Ah, but there is! Stay tuned.
Prisoner’s Dilemma writ large.
We represent individual clients. We have to do what’s best for each individual client. Some clients want to snitch. We may think increasing the number of snitches is bad for society, but that is irrelevant. Our oath is to represent the client’s interest, first and last.
As lawyers our duty is to our individual clients. We can never use an individual client’s case to advance some agenda other than what is in that client’s best interest. This is an absolute. There is no gray area here.
In our individual capacity many of us detest the aptly-named criminal justice system. We fight the system. In fighting the system, in our individual capacity, we may elect to make certain sacrifices. But we may never elect to sacrifice our client’s interest to advance our own. No matter how noble our goals, in fighting this disgraceful system we may never use our clients as cannon fodder.
Robb Fickman
I think coming to this realization is a rite of passage for defense attorneys, like getting your first bar complaint. You daydream about it once in a while after a rough day, and then put it back with the dreams of Maseratis and getting the real killer to confess on cross-examination.
Snitches get stitches. But, I think I agree with Rob. You have to do what is best for the client, even if it will be worse for the hypothetical client that hires you next week.
I wonder should the calculus change if you are a “public defender” as opposed to a private attorney? Interesting topic.

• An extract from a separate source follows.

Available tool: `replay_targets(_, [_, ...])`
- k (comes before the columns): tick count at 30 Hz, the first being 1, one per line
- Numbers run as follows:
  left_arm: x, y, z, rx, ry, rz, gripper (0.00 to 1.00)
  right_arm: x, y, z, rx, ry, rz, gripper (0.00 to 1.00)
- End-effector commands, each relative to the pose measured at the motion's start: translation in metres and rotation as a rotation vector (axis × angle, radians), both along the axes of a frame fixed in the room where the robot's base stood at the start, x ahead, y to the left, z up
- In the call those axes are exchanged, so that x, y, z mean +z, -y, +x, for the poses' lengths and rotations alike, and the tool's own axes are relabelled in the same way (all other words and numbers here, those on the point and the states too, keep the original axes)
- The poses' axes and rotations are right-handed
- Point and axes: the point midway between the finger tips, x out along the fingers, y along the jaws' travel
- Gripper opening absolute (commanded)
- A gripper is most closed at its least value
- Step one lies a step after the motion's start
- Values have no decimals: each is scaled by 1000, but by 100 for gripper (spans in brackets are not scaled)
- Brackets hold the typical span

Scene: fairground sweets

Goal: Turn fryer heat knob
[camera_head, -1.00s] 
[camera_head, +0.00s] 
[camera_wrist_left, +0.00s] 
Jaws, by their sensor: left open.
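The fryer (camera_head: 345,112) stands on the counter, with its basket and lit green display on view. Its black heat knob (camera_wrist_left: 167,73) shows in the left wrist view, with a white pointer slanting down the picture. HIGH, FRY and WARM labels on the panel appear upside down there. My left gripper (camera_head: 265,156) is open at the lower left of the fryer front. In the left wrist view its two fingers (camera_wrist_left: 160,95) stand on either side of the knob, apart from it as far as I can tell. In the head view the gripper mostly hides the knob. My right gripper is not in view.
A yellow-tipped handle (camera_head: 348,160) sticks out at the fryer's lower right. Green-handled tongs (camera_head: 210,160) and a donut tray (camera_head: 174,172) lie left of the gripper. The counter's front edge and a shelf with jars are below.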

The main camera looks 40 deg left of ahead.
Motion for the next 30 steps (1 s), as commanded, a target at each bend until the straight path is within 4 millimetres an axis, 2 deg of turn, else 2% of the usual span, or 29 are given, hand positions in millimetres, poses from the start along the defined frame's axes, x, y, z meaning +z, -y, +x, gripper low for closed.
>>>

Why would it? A public defender represents one client at a time, just like the rest of us.
You’re right it makes no difference. Just like on court appointed clients, the fact that the paycheck comes from “public coffers” doesn’t change the duty owed to the specific client. As a private attorney, I’m free to refuse someone who wants to snitch; that’s my prerogative, even if the case is court appointed. If I chose to represent them, though, I do have to assist them in snitching if I think that will benefit my defendant. I wonder if the public defender’s office has the same right of refusal, so that they could, if they chose, institute a policy that the office will not represent clients who chose to snitch.
Today, I was talking with a friend about the problems we face when we have “too many” cases in the same court, and how having a lot of cases in front of the same Judge and prosecutors creates a different sort of conflict for us. The “apostrophe too far” illustrates this problem. It’s easy for prosecutors to leverage other/future cases in exchange for good offers on present cases. It’s a continuing problem and one that we must be on the lookout for.